*The request:* Find the line that contains "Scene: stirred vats". Output it and every line after it to the end of the records, exactly as they appear.

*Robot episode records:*

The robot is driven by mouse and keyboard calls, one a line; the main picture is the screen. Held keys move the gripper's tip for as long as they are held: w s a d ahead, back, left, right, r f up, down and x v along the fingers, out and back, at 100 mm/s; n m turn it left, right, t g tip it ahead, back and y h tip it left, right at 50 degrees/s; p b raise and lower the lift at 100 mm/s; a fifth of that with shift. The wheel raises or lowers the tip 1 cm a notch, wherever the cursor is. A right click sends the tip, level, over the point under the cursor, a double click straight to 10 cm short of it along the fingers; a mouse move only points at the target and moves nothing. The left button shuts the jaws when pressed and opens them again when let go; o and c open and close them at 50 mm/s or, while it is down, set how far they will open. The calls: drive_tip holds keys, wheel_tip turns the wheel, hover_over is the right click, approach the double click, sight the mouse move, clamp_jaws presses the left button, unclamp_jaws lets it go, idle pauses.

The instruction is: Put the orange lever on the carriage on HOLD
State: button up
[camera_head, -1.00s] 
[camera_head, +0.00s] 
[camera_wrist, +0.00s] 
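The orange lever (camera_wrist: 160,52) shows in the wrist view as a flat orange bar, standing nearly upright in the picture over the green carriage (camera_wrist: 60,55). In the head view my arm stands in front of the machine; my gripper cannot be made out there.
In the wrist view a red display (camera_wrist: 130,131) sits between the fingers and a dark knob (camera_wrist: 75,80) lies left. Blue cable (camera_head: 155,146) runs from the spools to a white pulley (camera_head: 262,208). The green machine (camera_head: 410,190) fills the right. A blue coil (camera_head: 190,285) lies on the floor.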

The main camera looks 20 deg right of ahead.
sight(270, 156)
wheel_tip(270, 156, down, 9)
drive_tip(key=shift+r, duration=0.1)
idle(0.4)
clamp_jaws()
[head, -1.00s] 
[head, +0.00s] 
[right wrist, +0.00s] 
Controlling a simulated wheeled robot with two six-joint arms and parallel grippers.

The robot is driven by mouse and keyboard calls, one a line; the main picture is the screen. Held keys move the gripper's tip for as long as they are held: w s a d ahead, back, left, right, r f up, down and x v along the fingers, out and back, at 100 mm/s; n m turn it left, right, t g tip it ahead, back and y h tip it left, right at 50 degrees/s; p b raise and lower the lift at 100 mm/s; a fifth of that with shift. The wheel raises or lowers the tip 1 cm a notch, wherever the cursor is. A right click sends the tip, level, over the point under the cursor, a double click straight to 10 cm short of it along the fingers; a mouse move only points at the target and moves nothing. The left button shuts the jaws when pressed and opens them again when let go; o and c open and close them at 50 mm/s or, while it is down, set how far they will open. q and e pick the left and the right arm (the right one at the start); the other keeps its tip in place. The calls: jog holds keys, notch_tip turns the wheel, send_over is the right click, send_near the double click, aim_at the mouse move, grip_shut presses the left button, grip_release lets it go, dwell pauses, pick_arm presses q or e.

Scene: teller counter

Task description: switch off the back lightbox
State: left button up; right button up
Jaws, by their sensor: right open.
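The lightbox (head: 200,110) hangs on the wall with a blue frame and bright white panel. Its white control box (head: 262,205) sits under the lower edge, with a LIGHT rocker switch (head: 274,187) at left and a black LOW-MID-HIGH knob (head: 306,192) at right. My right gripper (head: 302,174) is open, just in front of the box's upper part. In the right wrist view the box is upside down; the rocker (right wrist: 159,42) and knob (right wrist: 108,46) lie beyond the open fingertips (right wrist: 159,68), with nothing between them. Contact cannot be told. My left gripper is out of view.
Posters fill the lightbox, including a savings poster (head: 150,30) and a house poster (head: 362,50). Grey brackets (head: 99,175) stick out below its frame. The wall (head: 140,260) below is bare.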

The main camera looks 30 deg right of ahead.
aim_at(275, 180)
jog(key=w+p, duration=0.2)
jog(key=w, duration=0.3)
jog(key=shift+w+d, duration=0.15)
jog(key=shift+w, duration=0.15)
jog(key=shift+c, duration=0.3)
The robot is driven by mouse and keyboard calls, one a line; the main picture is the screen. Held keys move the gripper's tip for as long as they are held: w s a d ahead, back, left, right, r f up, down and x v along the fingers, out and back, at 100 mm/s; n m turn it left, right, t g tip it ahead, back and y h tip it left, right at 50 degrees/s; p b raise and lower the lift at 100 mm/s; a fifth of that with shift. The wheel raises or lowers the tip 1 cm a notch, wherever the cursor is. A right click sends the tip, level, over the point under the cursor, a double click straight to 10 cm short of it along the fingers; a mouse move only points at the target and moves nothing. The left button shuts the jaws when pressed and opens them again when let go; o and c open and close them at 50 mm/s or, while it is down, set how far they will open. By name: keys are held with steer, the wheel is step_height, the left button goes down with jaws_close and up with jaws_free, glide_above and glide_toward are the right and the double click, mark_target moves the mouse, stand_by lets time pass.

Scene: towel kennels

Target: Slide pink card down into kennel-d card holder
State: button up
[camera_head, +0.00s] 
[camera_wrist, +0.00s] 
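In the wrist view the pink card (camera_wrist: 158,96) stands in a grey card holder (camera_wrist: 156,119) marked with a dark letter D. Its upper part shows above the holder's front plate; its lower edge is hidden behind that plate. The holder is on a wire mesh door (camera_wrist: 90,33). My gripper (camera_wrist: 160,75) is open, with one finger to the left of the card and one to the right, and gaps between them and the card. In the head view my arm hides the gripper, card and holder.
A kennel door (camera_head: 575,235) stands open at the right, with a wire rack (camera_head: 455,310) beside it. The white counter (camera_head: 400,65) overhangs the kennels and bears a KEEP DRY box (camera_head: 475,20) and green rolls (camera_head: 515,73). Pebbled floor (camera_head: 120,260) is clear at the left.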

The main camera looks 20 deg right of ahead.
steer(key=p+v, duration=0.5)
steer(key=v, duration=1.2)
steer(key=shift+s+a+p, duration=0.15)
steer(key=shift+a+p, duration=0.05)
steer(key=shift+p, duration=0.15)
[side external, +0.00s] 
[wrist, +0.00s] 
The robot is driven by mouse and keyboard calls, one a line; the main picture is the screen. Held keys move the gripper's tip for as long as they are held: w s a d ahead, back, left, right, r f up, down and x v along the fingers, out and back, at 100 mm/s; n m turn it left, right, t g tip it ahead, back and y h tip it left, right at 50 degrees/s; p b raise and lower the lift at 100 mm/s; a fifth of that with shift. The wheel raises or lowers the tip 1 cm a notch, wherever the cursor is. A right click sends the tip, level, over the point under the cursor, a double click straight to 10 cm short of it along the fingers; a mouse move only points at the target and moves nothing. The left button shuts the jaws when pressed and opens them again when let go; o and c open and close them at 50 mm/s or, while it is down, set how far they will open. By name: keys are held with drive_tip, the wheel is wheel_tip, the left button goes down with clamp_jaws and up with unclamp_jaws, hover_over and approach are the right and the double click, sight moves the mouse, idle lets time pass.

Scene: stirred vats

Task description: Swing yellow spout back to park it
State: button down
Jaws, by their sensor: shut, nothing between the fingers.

*Exercise response:*
Scene: stirred vats

Task description: Swing yellow spout back to park it
State: button down
Jaws, by their sensor: shut, nothing between the fingers.

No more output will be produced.